Food expresses our cultural identity and helps define us. In some cultures eating is always a social activity. Sit down at an Arab or Chinese dining table and you will not eat from a single plated dish per person, you will eat from shared, communal platters. Immigrants take their food traditions with them to new countries and cook the food they know as a way to preserve their culture. If you grew up with the smell of Nonna’s slow-cooked sugo wafting through the house, it will have created a bond with your family that will be there for life.

For many of us, food traditions are not part of our social fabric anymore. They have been lost amongst a busy life of full-time work, running a household and trying to navigate a healthy diet.

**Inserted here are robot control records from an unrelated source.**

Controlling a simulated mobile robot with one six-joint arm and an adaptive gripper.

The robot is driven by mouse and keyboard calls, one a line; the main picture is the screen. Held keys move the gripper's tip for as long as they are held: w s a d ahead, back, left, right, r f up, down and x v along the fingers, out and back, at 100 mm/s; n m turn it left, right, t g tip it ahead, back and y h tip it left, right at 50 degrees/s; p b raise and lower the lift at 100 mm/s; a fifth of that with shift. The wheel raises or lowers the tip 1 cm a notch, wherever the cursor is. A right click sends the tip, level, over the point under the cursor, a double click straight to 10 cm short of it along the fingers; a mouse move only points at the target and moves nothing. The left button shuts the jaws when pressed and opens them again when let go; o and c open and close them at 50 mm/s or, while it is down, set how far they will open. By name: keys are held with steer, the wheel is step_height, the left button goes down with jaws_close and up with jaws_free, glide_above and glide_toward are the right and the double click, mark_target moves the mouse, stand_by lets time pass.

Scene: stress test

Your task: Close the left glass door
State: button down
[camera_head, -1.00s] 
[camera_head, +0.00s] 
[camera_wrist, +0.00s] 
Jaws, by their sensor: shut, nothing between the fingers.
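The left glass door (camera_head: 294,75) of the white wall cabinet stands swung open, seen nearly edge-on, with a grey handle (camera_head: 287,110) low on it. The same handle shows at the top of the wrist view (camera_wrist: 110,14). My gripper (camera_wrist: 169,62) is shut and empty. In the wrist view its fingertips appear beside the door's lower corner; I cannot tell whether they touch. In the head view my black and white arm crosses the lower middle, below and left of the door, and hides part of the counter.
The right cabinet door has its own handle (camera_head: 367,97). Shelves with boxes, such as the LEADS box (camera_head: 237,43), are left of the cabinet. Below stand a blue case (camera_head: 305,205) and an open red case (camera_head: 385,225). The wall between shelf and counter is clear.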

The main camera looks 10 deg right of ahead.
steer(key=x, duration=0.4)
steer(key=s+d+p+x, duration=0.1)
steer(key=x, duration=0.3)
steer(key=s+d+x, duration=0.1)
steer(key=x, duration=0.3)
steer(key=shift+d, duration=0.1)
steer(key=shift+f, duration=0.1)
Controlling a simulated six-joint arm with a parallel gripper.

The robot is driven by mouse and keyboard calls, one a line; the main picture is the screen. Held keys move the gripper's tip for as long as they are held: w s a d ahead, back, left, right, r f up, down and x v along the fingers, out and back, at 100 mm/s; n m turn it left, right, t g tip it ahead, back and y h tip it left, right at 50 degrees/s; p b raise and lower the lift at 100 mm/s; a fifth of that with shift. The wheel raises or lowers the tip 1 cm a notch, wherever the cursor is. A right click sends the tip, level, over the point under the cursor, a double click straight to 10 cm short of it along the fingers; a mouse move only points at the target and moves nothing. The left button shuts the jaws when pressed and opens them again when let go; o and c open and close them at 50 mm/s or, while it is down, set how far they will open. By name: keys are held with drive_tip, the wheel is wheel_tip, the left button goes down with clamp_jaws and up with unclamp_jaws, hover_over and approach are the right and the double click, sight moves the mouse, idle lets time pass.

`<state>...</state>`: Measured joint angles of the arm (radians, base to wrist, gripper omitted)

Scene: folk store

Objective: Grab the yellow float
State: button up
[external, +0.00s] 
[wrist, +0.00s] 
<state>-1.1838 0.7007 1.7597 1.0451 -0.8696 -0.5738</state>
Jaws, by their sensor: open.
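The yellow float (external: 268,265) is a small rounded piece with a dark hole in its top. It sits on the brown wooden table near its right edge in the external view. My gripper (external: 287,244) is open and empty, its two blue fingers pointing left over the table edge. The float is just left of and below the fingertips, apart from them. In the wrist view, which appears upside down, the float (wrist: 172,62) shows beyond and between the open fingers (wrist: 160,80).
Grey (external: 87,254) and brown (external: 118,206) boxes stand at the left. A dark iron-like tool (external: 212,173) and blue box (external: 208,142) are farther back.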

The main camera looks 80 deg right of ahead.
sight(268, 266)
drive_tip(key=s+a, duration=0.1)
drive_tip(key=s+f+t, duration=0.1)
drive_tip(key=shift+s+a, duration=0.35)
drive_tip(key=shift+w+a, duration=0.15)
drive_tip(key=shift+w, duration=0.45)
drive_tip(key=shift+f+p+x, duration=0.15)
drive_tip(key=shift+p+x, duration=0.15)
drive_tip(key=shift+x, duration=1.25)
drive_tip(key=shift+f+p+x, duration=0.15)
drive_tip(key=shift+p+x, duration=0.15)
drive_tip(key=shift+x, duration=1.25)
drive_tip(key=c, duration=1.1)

But it’s not too late to resurrect or create a food tradition in your family, household or community, whether it’s a regular Sunday meal with extended family, creating a family cookbook, or one of the more involved food traditions outlined below.

Grow Your Own Herbal Teas

There are so many great reasons to grow your own herbal teas. Having a range of herbs on your doorstep, each with varying flavours and health benefits, is the main one. You will also have fresh organic tea available whenever you feel like having a cuppa. By growing your herbs organically, you are avoiding hidden pesticides and herbicides, as well as saving yourself money. And finally you are reducing waste and reducing the environmental footprint involved in bringing tea from a commercial grower to your kitchen.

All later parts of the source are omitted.